[TASK STATEMENT] From the material below, list every line containing "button".

[COLLECTED MATERIAL]
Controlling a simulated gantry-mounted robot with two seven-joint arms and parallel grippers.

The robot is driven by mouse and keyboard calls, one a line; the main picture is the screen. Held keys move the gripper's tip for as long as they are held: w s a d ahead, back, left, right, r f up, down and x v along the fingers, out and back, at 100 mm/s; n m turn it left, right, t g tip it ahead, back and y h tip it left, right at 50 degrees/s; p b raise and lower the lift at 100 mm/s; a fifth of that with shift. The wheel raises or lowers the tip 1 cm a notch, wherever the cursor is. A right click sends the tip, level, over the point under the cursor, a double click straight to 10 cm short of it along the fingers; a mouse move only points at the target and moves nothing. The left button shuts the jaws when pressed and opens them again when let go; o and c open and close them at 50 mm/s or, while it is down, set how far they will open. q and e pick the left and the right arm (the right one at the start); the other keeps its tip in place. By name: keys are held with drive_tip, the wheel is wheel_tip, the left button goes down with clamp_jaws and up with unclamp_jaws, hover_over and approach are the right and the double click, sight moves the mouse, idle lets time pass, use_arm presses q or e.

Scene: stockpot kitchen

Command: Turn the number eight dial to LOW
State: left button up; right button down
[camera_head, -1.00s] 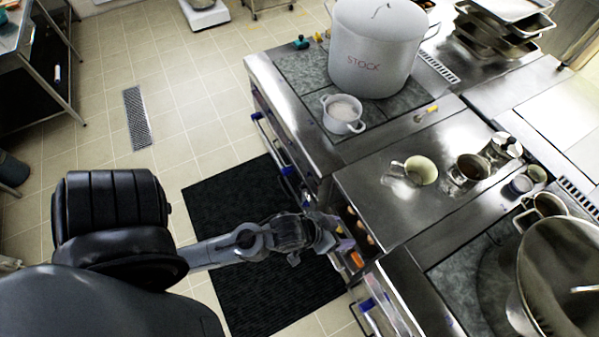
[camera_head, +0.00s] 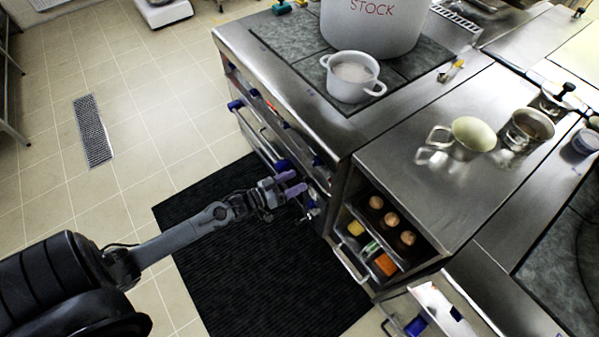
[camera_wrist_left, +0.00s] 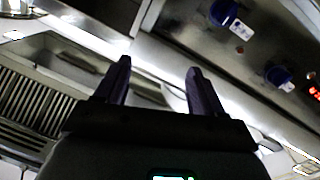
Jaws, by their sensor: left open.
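My left gripper (camera_head: 293,184) reaches in from the left, with purple fingers pointing at the front of the range. It is open, with nothing between its fingers. In the left wrist view my left gripper (camera_wrist_left: 160,72) shows two dark fingers set apart. Beyond them, at upper right, is a metal panel with a blue dial (camera_wrist_left: 224,13) and a second blue dial (camera_wrist_left: 279,76), both apart from the fingers. The small labels by the dials are too blurred to read, so I cannot tell which is number eight. My right gripper is out of view.
A white stockpot (camera_head: 370,28) and a small white pot (camera_head: 352,77) stand on the cooktop. An open shelf with eggs (camera_head: 391,219) is right of the gripper. A metal mug (camera_head: 467,137) sits on the counter. The black floor mat (camera_head: 240,270) is clear.

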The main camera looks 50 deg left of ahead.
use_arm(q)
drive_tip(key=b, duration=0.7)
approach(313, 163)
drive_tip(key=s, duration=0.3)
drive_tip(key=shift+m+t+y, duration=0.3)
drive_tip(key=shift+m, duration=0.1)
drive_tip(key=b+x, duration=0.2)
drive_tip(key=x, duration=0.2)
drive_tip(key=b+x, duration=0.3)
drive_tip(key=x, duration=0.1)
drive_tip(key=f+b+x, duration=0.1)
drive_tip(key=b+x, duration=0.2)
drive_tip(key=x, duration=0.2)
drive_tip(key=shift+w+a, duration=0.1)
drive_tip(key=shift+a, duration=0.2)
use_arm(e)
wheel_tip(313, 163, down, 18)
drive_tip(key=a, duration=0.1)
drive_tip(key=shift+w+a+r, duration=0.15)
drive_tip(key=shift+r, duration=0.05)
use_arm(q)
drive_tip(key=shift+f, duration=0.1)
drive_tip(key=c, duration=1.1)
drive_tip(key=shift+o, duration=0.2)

[EXPECTED ANSWER]
The robot is driven by mouse and keyboard calls, one a line; the main picture is the screen. Held keys move the gripper's tip for as long as they are held: w s a d ahead, back, left, right, r f up, down and x v along the fingers, out and back, at 100 mm/s; n m turn it left, right, t g tip it ahead, back and y h tip it left, right at 50 degrees/s; p b raise and lower the lift at 100 mm/s; a fifth of that with shift. The wheel raises or lowers the tip 1 cm a notch, wherever the cursor is. A right click sends the tip, level, over the point under the cursor, a double click straight to 10 cm short of it along the fingers; a mouse move only points at the target and moves nothing. The left button shuts the jaws when pressed and opens them again when let go; o and c open and close them at 50 mm/s or, while it is down, set how far they will open. q and e pick the left and the right arm (the right one at the start); the other keeps its tip in place. By name: keys are held with drive_tip, the wheel is wheel_tip, the left button goes down with clamp_jaws and up with unclamp_jaws, hover_over and approach are the right and the double click, sight moves the mouse, idle lets time pass, use_arm presses q or e.
State: left button up; right button down

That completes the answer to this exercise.